━━ DATASET SECTION
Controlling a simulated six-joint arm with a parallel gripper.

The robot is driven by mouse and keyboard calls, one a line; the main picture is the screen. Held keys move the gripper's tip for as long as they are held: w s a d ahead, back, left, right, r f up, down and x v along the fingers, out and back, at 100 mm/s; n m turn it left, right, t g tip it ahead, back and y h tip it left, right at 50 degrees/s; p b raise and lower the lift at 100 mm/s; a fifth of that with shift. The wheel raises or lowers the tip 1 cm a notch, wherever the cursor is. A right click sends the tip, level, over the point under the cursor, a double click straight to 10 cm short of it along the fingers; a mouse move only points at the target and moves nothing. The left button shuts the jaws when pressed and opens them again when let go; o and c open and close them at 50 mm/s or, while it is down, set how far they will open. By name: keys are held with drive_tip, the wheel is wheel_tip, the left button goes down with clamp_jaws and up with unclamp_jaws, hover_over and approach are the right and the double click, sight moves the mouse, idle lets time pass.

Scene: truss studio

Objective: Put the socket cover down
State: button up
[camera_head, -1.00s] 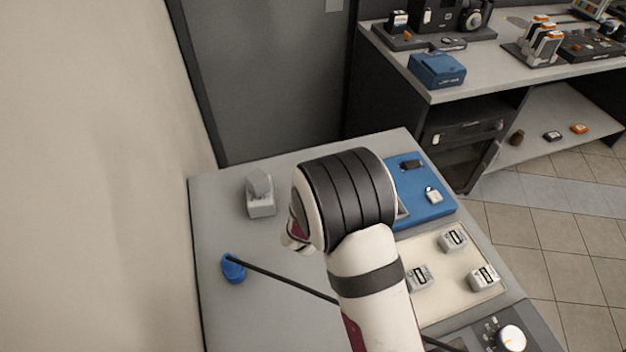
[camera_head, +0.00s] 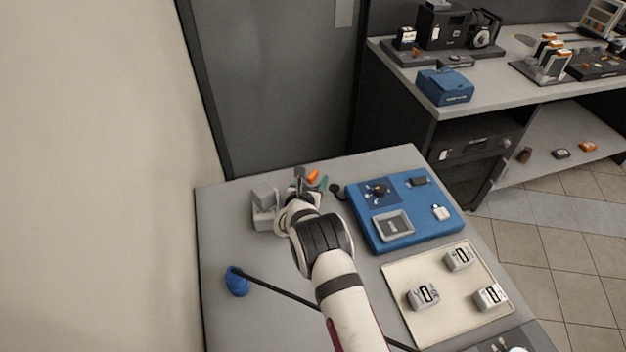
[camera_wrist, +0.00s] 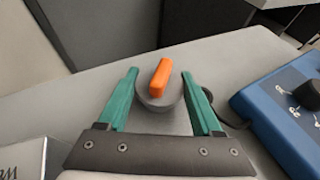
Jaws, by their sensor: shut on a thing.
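The socket cover appears to be a dark grey round piece with an orange grip (camera_wrist: 159,80). In the wrist view it sits between the green fingers of my gripper (camera_wrist: 160,88), which is shut on it. In the head view its orange grip (camera_head: 313,177) shows at the far part of the grey table, left of the blue panel. My gripper (camera_head: 314,183) is partly hidden there by my wrist. I cannot tell whether the cover touches the table.
The blue panel (camera_head: 413,229) with a knob and a recess lies to the right. A grey block (camera_head: 264,205) stands close on the left. A cream tray (camera_head: 400,275) holds several grey modules. A blue plug (camera_head: 237,282) with a black cable lies front left.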

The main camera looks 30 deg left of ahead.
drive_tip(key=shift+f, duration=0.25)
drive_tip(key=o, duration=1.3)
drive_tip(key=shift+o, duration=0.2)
━━━━
# TASK INSTRUCTIONS
Transcribe the whole listing exactly. Pictures stay out of your copy.

# ANSWER TO THE PROBLEM
Controlling a simulated six-joint arm with a parallel gripper.

The robot is driven by mouse and keyboard calls, one a line; the main picture is the screen. Held keys move the gripper's tip for as long as they are held: w s a d ahead, back, left, right, r f up, down and x v along the fingers, out and back, at 100 mm/s; n m turn it left, right, t g tip it ahead, back and y h tip it left, right at 50 degrees/s; p b raise and lower the lift at 100 mm/s; a fifth of that with shift. The wheel raises or lowers the tip 1 cm a notch, wherever the cursor is. A right click sends the tip, level, over the point under the cursor, a double click straight to 10 cm short of it along the fingers; a mouse move only points at the target and moves nothing. The left button shuts the jaws when pressed and opens them again when let go; o and c open and close them at 50 mm/s or, while it is down, set how far they will open. By name: keys are held with drive_tip, the wheel is wheel_tip, the left button goes down with clamp_jaws and up with unclamp_jaws, hover_over and approach are the right and the double click, sight moves the mouse, idle lets time pass.

Scene: truss studio

Objective: Put the socket cover down
State: button up
[camera_head, -1.00s] 
[camera_head, +0.00s] 
[camera_wrist, +0.00s] 
Jaws, by their sensor: shut on a thing.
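The socket cover appears to be a dark grey round piece with an orange grip (camera_wrist: 159,80). In the wrist view it sits between the green fingers of my gripper (camera_wrist: 160,88), which is shut on it. In the head view its orange grip (camera_head: 313,177) shows at the far part of the grey table, left of the blue panel. My gripper (camera_head: 314,183) is partly hidden there by my wrist. I cannot tell whether the cover touches the table.
The blue panel (camera_head: 413,229) with a knob and a recess lies to the right. A grey block (camera_head: 264,205) stands close on the left. A cream tray (camera_head: 400,275) holds several grey modules. A blue plug (camera_head: 237,282) with a black cable lies front left.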

The main camera looks 30 deg left of ahead.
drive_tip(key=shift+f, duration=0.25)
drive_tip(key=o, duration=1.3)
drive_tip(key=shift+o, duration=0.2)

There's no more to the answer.